Short problem => All of the material below is to be repeated exactly.
---------- Records provided ----------
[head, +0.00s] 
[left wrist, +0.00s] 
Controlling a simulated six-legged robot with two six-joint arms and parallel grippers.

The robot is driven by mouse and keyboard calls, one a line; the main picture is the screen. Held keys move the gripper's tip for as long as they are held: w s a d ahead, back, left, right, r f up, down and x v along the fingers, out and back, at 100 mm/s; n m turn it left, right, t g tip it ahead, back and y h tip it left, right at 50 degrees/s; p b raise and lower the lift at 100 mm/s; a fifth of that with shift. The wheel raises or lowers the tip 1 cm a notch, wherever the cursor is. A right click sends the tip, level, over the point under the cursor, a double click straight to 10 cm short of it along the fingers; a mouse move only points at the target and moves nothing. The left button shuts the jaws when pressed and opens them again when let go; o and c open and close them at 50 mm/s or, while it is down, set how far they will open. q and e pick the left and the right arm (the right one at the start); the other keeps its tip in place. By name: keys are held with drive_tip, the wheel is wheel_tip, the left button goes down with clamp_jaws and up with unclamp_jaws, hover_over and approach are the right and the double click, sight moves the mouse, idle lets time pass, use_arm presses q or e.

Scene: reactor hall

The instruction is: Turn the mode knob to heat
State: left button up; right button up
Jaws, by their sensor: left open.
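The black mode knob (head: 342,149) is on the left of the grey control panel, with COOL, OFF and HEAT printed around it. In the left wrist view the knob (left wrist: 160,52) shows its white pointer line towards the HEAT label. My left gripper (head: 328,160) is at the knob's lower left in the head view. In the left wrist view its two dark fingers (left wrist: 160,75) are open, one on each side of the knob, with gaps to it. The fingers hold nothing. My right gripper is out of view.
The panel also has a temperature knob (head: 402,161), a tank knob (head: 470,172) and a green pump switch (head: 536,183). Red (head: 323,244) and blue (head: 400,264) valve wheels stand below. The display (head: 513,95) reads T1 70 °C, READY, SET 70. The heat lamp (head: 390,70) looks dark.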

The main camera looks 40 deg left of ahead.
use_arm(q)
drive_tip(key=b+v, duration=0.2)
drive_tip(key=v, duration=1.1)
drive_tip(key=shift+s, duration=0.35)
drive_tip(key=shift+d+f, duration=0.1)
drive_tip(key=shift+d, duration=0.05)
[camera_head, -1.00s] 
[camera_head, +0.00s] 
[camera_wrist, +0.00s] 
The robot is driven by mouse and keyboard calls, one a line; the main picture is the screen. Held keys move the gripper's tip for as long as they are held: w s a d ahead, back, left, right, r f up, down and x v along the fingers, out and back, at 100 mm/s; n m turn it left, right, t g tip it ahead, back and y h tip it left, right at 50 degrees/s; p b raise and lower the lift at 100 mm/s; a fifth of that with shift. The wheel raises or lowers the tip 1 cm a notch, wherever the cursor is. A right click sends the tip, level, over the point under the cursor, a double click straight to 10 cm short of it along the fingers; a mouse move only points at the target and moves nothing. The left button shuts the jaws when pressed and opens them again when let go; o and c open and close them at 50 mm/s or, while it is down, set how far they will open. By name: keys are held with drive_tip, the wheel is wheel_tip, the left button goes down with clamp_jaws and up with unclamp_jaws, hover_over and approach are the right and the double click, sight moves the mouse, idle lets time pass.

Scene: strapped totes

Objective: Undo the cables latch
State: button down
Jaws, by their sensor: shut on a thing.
----------
The solution =>
[head, +0.00s] 
[left wrist, +0.00s] 
Controlling a simulated six-legged robot with two six-joint arms and parallel grippers.

The robot is driven by mouse and keyboard calls, one a line; the main picture is the screen. Held keys move the gripper's tip for as long as they are held: w s a d ahead, back, left, right, r f up, down and x v along the fingers, out and back, at 100 mm/s; n m turn it left, right, t g tip it ahead, back and y h tip it left, right at 50 degrees/s; p b raise and lower the lift at 100 mm/s; a fifth of that with shift. The wheel raises or lowers the tip 1 cm a notch, wherever the cursor is. A right click sends the tip, level, over the point under the cursor, a double click straight to 10 cm short of it along the fingers; a mouse move only points at the target and moves nothing. The left button shuts the jaws when pressed and opens them again when let go; o and c open and close them at 50 mm/s or, while it is down, set how far they will open. q and e pick the left and the right arm (the right one at the start); the other keeps its tip in place. By name: keys are held with drive_tip, the wheel is wheel_tip, the left button goes down with clamp_jaws and up with unclamp_jaws, hover_over and approach are the right and the double click, sight moves the mouse, idle lets time pass, use_arm presses q or e.

Scene: reactor hall

The instruction is: Turn the mode knob to heat
State: left button up; right button up
Jaws, by their sensor: left open.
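The black mode knob (head: 342,149) is on the left of the grey control panel, with COOL, OFF and HEAT printed around it. In the left wrist view the knob (left wrist: 160,52) shows its white pointer line towards the HEAT label. My left gripper (head: 328,160) is at the knob's lower left in the head view. In the left wrist view its two dark fingers (left wrist: 160,75) are open, one on each side of the knob, with gaps to it. The fingers hold nothing. My right gripper is out of view.
The panel also has a temperature knob (head: 402,161), a tank knob (head: 470,172) and a green pump switch (head: 536,183). Red (head: 323,244) and blue (head: 400,264) valve wheels stand below. The display (head: 513,95) reads T1 70 °C, READY, SET 70. The heat lamp (head: 390,70) looks dark.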

The main camera looks 40 deg left of ahead.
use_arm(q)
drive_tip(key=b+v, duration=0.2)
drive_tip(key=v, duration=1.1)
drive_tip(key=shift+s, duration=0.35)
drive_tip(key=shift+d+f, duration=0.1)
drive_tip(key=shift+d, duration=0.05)
[camera_head, -1.00s] 
[camera_head, +0.00s] 
[camera_wrist, +0.00s] 
The robot is driven by mouse and keyboard calls, one a line; the main picture is the screen. Held keys move the gripper's tip for as long as they are held: w s a d ahead, back, left, right, r f up, down and x v along the fingers, out and back, at 100 mm/s; n m turn it left, right, t g tip it ahead, back and y h tip it left, right at 50 degrees/s; p b raise and lower the lift at 100 mm/s; a fifth of that with shift. The wheel raises or lowers the tip 1 cm a notch, wherever the cursor is. A right click sends the tip, level, over the point under the cursor, a double click straight to 10 cm short of it along the fingers; a mouse move only points at the target and moves nothing. The left button shuts the jaws when pressed and opens them again when let go; o and c open and close them at 50 mm/s or, while it is down, set how far they will open. By name: keys are held with drive_tip, the wheel is wheel_tip, the left button goes down with clamp_jaws and up with unclamp_jaws, hover_over and approach are the right and the double click, sight moves the mouse, idle lets time pass.

Scene: strapped totes

Objective: Undo the cables latch
State: button down
Jaws, by their sensor: shut on a thing.

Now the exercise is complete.